You can use the API endpoints directly or through a user-friendly Streamlit interface.

Drag-and-Drop Interface

The Streamlit-based interface provides an intuitive way to interact with the API:

  1. Navigate to the UI (if hosted publicly or locally).

  2. Use the drag-and-drop functionality for: - CSV validation: Upload a file and see validation results. - CSV analysis: Upload a file to get details about its structure. - Dataset submission: Upload both a CSV and metadata file.

Example Workflow in the Interface:

  1. Open the app in your browser.

  2. Select or upload your CSV file.

  3. Review the results for validation, analysis, or submission.

API Endpoints

For more control or automated interaction, you can directly use the API endpoints:

### 1. Validate a CSV File URL: /validate-csv/

Method: POST

Purpose: Validates the structure of the provided CSV file.

Request:

  • Headers: Content-Type: multipart/form-data

  • Form Data: - file: A .csv file.

Response:

  • Success (200):

    {
       "detail": "CSV validation succeeded.",
       "message": "File is valid"
    }
    
  • Failure (400):

    {
       "detail": "CSV validation failed: Inconsistent row length at row 3"
    }
    

Example:

curl -X POST "http://127.0.0.1:8000/validate-csv/" -F "file=@correct_csv.csv"
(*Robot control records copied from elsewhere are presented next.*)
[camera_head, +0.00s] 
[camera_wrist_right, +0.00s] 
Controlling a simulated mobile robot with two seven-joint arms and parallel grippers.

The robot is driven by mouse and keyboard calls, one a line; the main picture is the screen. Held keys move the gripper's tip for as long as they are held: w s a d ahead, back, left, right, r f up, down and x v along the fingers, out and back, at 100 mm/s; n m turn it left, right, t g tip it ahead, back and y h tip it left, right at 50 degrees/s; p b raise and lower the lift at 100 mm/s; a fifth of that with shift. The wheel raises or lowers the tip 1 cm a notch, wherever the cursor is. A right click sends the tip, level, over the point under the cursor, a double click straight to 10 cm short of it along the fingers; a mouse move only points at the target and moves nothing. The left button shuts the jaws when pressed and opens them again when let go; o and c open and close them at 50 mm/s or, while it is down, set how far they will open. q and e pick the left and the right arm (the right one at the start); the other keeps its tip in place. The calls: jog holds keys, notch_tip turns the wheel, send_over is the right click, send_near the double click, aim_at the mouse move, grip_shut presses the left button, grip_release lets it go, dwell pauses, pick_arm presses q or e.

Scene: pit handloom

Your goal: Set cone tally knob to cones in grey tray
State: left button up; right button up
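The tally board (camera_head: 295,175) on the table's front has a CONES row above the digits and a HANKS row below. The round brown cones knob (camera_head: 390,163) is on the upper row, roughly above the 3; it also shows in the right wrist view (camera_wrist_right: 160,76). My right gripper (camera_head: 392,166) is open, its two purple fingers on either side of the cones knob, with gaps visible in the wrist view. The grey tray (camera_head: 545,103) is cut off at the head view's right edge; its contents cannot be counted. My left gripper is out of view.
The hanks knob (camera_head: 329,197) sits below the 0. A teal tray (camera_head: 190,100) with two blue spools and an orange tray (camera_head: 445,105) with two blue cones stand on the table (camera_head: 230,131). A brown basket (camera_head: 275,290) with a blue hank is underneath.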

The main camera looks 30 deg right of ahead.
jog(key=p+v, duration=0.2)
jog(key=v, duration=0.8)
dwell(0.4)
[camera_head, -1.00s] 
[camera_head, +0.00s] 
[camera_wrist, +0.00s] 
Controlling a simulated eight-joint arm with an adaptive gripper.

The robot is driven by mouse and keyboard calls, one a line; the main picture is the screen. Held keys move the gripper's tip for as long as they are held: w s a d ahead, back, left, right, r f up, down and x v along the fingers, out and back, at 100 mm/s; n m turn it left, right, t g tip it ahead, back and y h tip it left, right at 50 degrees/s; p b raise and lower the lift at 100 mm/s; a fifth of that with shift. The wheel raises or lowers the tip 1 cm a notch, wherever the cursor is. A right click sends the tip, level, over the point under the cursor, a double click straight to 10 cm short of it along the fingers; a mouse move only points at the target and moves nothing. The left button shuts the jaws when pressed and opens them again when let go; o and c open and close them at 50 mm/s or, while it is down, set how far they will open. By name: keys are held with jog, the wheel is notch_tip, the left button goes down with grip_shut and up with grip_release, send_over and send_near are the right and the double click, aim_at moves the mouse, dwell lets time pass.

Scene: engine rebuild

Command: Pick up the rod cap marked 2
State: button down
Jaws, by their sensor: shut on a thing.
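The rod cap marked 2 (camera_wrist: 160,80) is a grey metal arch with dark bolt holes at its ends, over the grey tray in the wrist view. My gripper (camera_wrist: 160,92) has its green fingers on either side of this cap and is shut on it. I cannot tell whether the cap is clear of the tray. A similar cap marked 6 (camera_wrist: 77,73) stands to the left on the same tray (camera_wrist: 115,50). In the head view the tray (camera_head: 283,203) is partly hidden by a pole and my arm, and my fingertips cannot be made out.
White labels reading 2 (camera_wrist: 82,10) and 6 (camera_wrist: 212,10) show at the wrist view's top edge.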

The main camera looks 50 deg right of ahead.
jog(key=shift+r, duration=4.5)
### 2. Analyze a CSV File URL: /analyze-csv/

Method: POST

Purpose: Analyzes the structure of a CSV file and provides inferred data types for each column.

Request:

  • Headers: Content-Type: multipart/form-data

  • Form Data: - file: A .csv file.

Response:

  • Success (200):

    {
       "detail": "CSV file is valid",
       "columns": [
         {"column_name": "id", "data_type": "int64"},
         {"column_name": "name", "data_type": "object"}
       ]
    }
    
  • Failure (400):

    {
       "detail": "Inconsistent row length at row 3"
    }
    

Example:

curl -X POST "http://127.0.0.1:8000/analyze-csv/" -F "file=@correct_csv.csv"

### 3. Submit a Dataset URL: /submit-dataset/

Method: POST

Purpose: Validates and submits a dataset (CSV file) along with its metadata (JSON file).

Request:

  • Headers: Content-Type: multipart/form-data

  • Form Data: - csv_file: The CSV file. - metadata_file: The metadata file in JSON format.

Response:

  • Success (200):

    {
       "detail": "Dataset and metadata validation succeeded.",
       "csv_columns": ["id", "name"],
       "metadata_columns": ["id", "name"]
    }
    
  • Failure (400):

    {
       "detail": "Metadata validation failed: Missing 'columns' field in metadata."
    }
    

Example:

curl -X POST "http://127.0.0.1:8000/submit-dataset/" \
-F "csv_file=@correct_csv.csv" \
-F "metadata_file=@correct_csv_metadata.json"

Drag-and-Drop Example in Streamlit

When using the Streamlit-based UI, the following actions are available:

### Validating a CSV File

  1. Select or upload a CSV file.

  2. View the validation result, which shows whether the file is valid or contains structural issues.

### Analyzing a CSV File

  1. Drag-and-drop a CSV file into the interface.

  2. Review the column names and their inferred data types.

### Submitting a Dataset

  1. Upload both a CSV and its metadata JSON file.

  2. Receive confirmation about successful submission or errors in the files.

Error Handling

For all API endpoints, the following error codes are used:

  • 400 Bad Request: For invalid input or failed validation. The detail field in the response explains the issue.

  • 500 Internal Server Error: For unexpected errors during processing. Contact support with the request details if this occurs.